Virtual Try-On Model with Mutual Self-Attention
Dual U-Net Diffusion Model
Description
This project presents a virtual dress try-on application powered by a custom dual-U-Net diffusion architecture. The model is trained to transfer a clothing garment (cloth_image) onto a person's photo (person_image) while preserving the high-fidelity texture, pattern, and color of the fabric. Rather than utilizing a single U-Net with cross-attention, our approach uses a dedicated 'Cloth U-Net' to extract multi-scale garment representations, and couples it with a 'Denoising U-Net' via a custom mutual self-attention layer. This mechanism allows the generator to retrieve and apply localized details of the clothing item onto the generated human frame, achieving a highly realistic try-on effect with an outstanding FID score of 9.01.
Overview
This project introduces a dual-U-Net diffusion framework for virtual try-on, allowing users to select a clothing garment and see it realistically mapped onto any target person's image.
Try it out live at vilt.vercel.app or watch the demonstration video on YouTube.
Model Architecture
The core of our approach is a two-stage, dual-U-Net diffusion model that bypasses standard text-prompt conditioning in favor of direct visual feature injecting:
- Cloth U-Net: Processes the VAE-encoded garment image to capture textures, patterns, and colors at multiple scales.
- Denoising U-Net: Synthesizes the final output by progressively denoising a random latent guided by the target person's body shape and the extracted garment features.
Key Mechanism: Mutual Self-Attention
To preserve intricate fabric patterns, the self-attention blocks of the two U-Nets are bridged:
- Cloth Feature Collection: During the forward pass of the Cloth U-Net, the controller captures the multi-scale representations at each attention block.
- Garment Injection: In the Denoising U-Net, the attention layers query the person features, but concatenate their Keys ($K$) and Values ($V$) with the captured garment features.

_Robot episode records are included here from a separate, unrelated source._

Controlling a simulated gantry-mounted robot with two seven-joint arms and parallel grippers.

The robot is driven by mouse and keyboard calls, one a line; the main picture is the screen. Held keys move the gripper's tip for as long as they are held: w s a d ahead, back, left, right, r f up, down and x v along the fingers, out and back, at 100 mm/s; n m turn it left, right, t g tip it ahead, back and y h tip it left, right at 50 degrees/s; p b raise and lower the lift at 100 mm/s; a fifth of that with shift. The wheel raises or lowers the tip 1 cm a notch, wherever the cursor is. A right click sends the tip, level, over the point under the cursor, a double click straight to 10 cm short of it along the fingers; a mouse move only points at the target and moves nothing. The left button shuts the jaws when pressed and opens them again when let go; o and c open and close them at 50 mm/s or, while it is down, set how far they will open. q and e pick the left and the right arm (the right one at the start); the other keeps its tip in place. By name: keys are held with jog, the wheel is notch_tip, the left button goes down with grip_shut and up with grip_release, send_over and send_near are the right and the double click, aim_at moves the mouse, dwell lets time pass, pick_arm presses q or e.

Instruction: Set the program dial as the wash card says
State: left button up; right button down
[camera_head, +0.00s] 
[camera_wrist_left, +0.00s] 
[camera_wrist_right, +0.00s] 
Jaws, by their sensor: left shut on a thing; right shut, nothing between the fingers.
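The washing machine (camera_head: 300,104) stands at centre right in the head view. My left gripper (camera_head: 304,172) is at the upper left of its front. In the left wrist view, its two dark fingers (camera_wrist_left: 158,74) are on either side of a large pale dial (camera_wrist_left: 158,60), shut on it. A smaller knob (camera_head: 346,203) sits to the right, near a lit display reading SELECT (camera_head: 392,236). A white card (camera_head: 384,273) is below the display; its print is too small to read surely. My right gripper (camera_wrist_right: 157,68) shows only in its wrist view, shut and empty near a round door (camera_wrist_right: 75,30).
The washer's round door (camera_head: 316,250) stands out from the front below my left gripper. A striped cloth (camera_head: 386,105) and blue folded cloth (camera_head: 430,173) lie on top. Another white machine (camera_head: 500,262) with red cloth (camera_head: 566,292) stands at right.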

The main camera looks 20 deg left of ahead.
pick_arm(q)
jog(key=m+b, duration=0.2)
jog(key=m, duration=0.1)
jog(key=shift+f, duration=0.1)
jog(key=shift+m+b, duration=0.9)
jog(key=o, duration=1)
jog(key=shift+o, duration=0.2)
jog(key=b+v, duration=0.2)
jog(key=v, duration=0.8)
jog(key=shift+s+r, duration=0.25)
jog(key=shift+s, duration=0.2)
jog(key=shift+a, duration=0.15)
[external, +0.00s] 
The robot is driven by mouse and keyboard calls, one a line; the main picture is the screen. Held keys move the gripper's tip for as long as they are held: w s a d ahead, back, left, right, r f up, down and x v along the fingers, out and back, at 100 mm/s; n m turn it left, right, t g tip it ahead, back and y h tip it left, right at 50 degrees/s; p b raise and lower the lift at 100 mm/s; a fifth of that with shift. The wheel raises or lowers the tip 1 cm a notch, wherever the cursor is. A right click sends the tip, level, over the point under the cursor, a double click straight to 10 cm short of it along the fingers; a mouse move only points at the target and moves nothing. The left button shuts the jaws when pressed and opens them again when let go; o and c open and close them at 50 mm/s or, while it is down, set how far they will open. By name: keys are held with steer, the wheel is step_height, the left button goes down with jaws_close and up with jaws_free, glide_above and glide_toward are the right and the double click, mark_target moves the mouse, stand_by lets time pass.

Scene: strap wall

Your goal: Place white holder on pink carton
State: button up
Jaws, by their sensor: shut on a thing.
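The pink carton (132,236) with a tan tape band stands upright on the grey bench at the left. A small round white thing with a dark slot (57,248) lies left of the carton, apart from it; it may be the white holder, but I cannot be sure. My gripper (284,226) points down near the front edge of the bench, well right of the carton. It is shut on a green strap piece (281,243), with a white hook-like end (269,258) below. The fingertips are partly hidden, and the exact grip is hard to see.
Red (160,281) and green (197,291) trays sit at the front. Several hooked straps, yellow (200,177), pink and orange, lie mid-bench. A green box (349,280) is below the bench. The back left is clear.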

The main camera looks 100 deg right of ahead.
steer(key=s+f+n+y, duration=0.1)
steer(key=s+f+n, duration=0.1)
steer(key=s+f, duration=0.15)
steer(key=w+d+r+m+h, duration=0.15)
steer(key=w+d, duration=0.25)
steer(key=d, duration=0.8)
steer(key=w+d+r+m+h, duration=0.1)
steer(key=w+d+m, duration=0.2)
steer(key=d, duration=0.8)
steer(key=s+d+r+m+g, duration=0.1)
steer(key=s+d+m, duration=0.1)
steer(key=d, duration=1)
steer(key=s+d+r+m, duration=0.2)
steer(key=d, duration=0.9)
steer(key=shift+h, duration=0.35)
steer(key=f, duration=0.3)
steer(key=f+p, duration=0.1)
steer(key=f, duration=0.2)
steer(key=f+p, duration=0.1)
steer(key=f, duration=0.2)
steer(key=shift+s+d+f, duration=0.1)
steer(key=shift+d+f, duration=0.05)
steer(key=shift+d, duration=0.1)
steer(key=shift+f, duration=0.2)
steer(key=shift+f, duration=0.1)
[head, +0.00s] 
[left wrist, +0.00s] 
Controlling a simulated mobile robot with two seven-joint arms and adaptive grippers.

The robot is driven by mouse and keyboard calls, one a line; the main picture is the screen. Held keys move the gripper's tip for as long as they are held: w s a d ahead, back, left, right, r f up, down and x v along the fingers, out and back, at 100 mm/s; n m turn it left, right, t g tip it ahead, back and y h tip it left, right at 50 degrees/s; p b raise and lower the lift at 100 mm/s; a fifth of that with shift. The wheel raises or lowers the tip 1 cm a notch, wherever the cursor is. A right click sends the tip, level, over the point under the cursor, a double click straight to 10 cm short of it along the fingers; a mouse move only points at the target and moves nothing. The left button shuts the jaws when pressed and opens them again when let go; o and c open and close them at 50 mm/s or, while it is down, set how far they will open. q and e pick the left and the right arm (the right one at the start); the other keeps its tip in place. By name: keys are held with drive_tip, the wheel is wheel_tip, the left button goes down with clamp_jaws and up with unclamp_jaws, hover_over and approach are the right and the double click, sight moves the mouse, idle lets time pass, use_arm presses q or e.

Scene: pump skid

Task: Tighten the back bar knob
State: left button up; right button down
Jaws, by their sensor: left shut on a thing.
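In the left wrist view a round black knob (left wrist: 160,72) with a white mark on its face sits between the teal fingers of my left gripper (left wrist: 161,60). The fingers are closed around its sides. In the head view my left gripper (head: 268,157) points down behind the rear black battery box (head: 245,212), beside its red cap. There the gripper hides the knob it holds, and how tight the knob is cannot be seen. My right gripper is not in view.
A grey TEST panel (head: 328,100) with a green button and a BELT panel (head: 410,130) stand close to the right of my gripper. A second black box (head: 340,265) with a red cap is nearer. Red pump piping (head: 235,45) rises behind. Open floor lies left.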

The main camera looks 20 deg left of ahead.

The attention is computed as: $$\text{Attention}(Q_{\text{person}}, K_{[\text{person}+\text{garment}]}, V_{[\text{person}+\text{garment}]})$$ This forces the network to look up and pull textures directly from the garment representation, cleanly "draping" the fabric onto the person.
Results & Comparison
The model achieves near state-of-the-art results, generating extremely clean details without warping or washing out patterns:
| Model | FID Score (Lower is better) |
|---|---|
| Baseline Try-On Model | 14.25 |
| Our Dual U-Net Model (ViLT) | 9.01 |